Pilot facilitators chief diversity officer robbie routenberg and professor of psychology and co-chair of the President’s Commission on Diversity and Community Monica Schneider said the program’s intentional system of continual assessment and feedback helped it evolve throughout the year. The pilot cohort reported tangible learning after each session, regardless of their previous exposure to cultural competency issues. Participants indicated that as a result of their engagement in this program, they are rethinking how they lead department-level conversations, support new members of their teams, supervise student staff, or structure their classroom learning environment. Facilitators routenberg and Schneider shared that “people are thinking with more intentionality about where they have impact and how they can apply concepts like implicit bias or stereotypes or identity and power to affect their sphere of influence.”
This summer, an ACCC planning committee will convene to analyze the assessment from the pilot and make program modifications in preparation for the fall launch. This will involve training additional facilitators from the pilot cohort to support the program’s expansion.

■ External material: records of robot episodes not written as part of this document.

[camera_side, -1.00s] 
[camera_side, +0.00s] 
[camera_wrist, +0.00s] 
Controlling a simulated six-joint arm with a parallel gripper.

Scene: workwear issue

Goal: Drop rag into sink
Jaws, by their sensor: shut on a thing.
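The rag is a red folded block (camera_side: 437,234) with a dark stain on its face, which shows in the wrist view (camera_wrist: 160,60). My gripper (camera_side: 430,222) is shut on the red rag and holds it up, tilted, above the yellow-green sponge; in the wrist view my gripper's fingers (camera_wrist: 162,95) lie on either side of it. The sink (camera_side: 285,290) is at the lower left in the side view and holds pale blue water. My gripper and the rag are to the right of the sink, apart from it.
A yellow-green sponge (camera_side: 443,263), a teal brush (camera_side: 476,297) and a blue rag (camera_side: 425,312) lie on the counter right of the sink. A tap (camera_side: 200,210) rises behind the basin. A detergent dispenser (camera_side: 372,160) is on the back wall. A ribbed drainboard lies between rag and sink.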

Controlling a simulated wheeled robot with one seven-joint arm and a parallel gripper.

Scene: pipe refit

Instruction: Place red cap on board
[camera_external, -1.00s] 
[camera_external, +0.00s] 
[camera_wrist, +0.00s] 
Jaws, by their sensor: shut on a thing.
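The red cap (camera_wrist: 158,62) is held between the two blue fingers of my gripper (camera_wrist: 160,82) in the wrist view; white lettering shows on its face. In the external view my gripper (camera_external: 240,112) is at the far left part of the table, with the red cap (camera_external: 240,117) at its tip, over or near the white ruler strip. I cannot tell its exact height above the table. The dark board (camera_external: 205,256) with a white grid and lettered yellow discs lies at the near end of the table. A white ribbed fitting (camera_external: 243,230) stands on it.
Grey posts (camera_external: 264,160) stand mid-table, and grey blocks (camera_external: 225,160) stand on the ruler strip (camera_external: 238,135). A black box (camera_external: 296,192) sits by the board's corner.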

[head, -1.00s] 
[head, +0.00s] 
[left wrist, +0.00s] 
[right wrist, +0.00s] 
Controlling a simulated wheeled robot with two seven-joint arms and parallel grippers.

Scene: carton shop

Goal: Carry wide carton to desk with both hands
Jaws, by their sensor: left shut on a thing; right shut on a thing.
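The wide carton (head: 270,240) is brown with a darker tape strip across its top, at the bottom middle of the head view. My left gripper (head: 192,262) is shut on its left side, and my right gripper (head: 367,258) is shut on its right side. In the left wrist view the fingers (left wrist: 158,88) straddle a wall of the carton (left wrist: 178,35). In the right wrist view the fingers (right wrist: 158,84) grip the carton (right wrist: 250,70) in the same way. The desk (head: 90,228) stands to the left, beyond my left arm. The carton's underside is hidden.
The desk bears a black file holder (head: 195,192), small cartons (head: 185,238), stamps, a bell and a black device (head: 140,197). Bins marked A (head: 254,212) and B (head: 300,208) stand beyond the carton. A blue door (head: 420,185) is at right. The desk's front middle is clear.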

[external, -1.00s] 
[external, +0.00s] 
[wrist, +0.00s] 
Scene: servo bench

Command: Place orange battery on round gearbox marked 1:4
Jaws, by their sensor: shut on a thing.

Participants receive stickers upon completion (similar to the Safe Zone program) as visible markers of this subset of campus community members who are committed to growth and learning and who care significantly about creating a campus climate that is inclusive and welcoming. “It will be exciting to see the presence of these stickers grow on campus as more people participate in this program,” said routenberg. “If we’re doing our job right, people across campus will be able to feel the difference from a campus-climate perspective,” said Schneider.
“This isn’t just the next new thing,” concluded the pilot facilitators. “A lot of people have done a lot of work getting the campus to the point where this program could succeed, and we’re very grateful.”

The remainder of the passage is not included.